:: SOURCE DATA

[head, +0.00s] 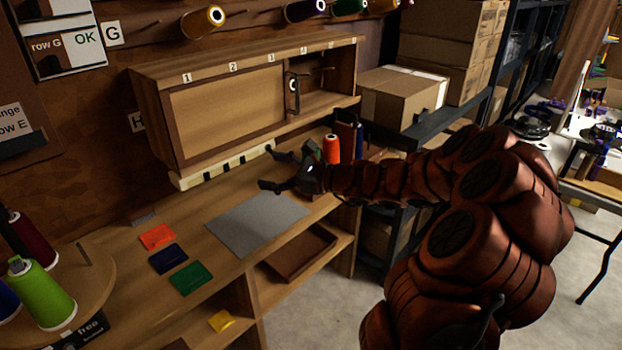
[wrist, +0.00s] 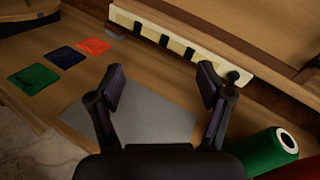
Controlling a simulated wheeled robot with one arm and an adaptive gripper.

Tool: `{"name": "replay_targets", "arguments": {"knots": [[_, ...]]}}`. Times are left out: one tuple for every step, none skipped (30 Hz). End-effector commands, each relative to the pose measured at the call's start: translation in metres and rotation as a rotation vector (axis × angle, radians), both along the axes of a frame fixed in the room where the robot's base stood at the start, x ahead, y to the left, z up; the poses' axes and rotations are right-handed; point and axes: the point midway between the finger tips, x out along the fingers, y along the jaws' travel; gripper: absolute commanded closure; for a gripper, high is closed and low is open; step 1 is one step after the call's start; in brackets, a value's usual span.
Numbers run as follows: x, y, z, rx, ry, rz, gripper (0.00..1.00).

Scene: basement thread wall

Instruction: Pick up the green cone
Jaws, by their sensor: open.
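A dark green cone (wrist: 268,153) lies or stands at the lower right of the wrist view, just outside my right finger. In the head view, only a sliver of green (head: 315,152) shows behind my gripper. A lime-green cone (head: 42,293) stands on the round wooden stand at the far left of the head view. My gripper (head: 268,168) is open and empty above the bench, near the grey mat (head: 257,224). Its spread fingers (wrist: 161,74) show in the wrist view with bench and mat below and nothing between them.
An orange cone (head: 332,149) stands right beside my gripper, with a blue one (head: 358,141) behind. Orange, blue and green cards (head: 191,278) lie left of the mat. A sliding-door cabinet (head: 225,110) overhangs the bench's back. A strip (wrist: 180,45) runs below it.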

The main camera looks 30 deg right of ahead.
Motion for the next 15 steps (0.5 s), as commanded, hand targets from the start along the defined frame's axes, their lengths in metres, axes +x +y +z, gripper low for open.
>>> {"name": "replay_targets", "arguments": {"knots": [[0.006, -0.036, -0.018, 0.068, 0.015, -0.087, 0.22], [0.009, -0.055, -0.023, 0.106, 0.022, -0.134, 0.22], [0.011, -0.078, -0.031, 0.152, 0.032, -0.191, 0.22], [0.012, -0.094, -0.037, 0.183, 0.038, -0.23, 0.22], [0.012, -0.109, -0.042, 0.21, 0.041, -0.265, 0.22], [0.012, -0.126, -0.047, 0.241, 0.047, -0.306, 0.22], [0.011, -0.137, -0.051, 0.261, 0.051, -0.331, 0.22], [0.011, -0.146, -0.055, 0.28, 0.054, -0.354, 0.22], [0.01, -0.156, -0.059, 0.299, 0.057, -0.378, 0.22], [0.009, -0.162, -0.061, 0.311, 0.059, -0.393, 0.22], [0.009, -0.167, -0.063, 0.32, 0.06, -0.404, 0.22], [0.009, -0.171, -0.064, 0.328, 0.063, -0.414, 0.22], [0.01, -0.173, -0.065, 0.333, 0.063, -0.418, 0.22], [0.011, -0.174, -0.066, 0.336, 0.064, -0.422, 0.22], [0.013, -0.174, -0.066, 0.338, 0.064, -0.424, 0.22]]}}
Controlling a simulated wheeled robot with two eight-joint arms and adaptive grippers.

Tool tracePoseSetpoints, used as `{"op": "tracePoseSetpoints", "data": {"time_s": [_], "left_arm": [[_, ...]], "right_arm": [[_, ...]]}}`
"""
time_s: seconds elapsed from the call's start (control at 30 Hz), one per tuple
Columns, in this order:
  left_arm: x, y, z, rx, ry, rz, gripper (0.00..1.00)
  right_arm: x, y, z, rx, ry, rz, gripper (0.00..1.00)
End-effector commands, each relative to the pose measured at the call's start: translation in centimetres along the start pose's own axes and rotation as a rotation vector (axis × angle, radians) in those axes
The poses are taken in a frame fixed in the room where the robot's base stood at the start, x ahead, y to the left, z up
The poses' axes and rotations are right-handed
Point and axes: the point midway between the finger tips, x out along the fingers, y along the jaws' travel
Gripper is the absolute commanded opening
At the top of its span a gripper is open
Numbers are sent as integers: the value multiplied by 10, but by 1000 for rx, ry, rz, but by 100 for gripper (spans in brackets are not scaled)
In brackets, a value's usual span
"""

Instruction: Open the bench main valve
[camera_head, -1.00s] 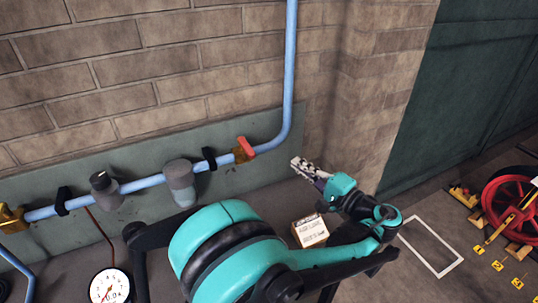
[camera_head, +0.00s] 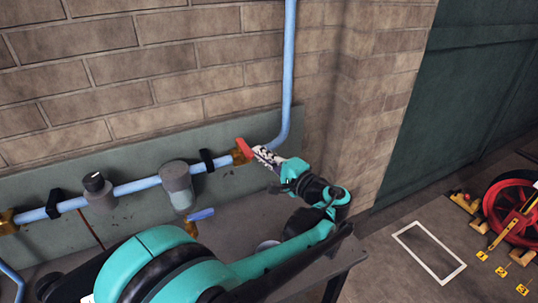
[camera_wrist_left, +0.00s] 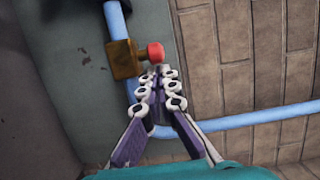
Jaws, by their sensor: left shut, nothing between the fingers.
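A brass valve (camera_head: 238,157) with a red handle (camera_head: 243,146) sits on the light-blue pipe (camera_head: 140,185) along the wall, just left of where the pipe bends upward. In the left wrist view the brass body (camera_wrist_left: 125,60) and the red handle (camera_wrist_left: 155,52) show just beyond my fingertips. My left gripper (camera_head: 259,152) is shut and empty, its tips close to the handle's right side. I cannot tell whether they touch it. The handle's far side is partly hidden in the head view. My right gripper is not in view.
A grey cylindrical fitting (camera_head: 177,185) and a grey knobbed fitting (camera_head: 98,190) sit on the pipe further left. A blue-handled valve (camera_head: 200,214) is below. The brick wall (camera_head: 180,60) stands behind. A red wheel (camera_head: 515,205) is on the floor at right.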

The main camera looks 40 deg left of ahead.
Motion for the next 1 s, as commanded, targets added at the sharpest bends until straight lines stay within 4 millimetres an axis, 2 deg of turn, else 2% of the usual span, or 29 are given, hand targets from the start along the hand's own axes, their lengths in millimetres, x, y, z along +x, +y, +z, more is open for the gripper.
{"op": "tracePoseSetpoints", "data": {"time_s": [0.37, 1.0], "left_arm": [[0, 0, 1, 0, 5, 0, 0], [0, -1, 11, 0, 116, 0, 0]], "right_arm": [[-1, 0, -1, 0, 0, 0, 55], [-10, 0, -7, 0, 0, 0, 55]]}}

::::

### TASK GOAL
Copy every line of the entries above in which "Controlling" occurs.

### RESULT OF THIS EXERCISE
Controlling a simulated wheeled robot with one arm and an adaptive gripper.
Controlling a simulated wheeled robot with two eight-joint arms and adaptive grippers.

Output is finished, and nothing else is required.